> Requirements: Reproduce the top of the data verbatim, through and including the line that contains "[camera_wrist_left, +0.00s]".

> Extracted material:
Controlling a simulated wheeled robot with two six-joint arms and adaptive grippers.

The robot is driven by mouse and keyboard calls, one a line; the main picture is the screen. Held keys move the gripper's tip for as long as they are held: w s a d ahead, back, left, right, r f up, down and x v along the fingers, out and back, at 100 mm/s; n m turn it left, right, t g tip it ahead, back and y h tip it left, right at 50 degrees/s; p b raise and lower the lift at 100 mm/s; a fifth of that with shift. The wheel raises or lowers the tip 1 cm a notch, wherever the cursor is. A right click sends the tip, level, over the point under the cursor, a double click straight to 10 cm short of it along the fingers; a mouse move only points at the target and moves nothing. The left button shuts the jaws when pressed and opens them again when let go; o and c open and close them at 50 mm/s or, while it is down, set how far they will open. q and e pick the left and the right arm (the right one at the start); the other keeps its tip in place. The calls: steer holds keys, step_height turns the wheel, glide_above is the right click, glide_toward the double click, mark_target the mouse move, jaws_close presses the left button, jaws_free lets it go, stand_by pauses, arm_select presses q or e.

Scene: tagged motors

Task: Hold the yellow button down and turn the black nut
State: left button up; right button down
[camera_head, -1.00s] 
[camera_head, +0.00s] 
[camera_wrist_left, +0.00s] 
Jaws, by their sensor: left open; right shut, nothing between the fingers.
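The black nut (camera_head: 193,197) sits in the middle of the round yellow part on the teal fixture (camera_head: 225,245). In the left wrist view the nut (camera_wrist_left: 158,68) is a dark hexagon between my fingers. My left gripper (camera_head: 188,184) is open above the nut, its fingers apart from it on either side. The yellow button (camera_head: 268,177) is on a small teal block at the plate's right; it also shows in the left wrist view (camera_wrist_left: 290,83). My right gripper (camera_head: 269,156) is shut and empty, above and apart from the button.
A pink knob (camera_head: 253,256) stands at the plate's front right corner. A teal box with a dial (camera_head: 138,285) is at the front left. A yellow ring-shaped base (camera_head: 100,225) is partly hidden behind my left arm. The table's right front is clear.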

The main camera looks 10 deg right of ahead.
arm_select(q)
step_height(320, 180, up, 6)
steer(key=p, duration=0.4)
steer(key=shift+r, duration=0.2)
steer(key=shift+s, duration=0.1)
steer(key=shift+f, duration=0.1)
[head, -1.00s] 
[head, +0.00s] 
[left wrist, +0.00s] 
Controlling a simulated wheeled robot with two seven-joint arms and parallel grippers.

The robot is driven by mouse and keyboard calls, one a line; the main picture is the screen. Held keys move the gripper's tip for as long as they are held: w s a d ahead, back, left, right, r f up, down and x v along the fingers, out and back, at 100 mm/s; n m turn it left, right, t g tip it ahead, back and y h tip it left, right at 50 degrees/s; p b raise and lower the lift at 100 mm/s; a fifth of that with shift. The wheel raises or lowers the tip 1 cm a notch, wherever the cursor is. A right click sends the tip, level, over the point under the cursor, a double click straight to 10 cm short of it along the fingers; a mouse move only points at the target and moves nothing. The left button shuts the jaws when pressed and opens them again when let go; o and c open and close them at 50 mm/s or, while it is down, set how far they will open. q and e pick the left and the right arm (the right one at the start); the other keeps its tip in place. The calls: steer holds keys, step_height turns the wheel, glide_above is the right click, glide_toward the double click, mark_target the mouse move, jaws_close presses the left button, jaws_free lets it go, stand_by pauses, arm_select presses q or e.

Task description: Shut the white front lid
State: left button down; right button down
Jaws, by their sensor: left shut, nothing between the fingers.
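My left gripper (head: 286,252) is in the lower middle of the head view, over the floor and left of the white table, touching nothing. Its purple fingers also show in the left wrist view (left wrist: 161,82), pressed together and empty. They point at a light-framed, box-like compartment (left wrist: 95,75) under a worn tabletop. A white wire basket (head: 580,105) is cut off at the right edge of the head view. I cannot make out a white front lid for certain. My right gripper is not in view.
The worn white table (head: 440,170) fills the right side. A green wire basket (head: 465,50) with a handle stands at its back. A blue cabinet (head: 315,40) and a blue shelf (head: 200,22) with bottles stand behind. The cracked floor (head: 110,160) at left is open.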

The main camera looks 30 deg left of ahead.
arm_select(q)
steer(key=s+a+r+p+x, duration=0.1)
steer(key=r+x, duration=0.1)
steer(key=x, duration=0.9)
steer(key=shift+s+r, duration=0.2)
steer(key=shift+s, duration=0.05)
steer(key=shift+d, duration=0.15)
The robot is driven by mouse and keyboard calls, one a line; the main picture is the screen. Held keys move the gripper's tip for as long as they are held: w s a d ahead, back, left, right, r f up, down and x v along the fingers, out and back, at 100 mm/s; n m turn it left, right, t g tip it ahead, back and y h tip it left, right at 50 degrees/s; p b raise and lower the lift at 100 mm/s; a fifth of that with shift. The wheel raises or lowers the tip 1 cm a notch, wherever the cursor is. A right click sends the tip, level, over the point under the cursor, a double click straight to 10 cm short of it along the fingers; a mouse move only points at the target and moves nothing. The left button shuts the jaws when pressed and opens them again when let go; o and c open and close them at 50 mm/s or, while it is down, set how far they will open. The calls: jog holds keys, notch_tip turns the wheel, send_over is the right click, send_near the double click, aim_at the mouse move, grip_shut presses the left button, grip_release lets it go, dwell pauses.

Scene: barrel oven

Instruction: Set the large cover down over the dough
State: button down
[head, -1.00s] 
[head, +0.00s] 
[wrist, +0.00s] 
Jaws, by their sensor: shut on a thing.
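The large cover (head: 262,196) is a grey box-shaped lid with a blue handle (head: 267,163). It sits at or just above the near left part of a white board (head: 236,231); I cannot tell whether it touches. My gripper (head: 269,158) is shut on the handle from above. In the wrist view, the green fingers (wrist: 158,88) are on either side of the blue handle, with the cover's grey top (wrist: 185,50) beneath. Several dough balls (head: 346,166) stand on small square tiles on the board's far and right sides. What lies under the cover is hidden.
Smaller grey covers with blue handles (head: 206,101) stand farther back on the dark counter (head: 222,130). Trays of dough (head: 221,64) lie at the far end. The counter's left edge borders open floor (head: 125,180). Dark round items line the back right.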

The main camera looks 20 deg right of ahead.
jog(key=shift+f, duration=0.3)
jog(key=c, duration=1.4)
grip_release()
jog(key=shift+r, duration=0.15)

> Reply:
Controlling a simulated wheeled robot with two six-joint arms and adaptive grippers.

The robot is driven by mouse and keyboard calls, one a line; the main picture is the screen. Held keys move the gripper's tip for as long as they are held: w s a d ahead, back, left, right, r f up, down and x v along the fingers, out and back, at 100 mm/s; n m turn it left, right, t g tip it ahead, back and y h tip it left, right at 50 degrees/s; p b raise and lower the lift at 100 mm/s; a fifth of that with shift. The wheel raises or lowers the tip 1 cm a notch, wherever the cursor is. A right click sends the tip, level, over the point under the cursor, a double click straight to 10 cm short of it along the fingers; a mouse move only points at the target and moves nothing. The left button shuts the jaws when pressed and opens them again when let go; o and c open and close them at 50 mm/s or, while it is down, set how far they will open. q and e pick the left and the right arm (the right one at the start); the other keeps its tip in place. The calls: steer holds keys, step_height turns the wheel, glide_above is the right click, glide_toward the double click, mark_target the mouse move, jaws_close presses the left button, jaws_free lets it go, stand_by pauses, arm_select presses q or e.

Scene: tagged motors

Task: Hold the yellow button down and turn the black nut
State: left button up; right button down
[camera_head, -1.00s] 
[camera_head, +0.00s] 
[camera_wrist_left, +0.00s] 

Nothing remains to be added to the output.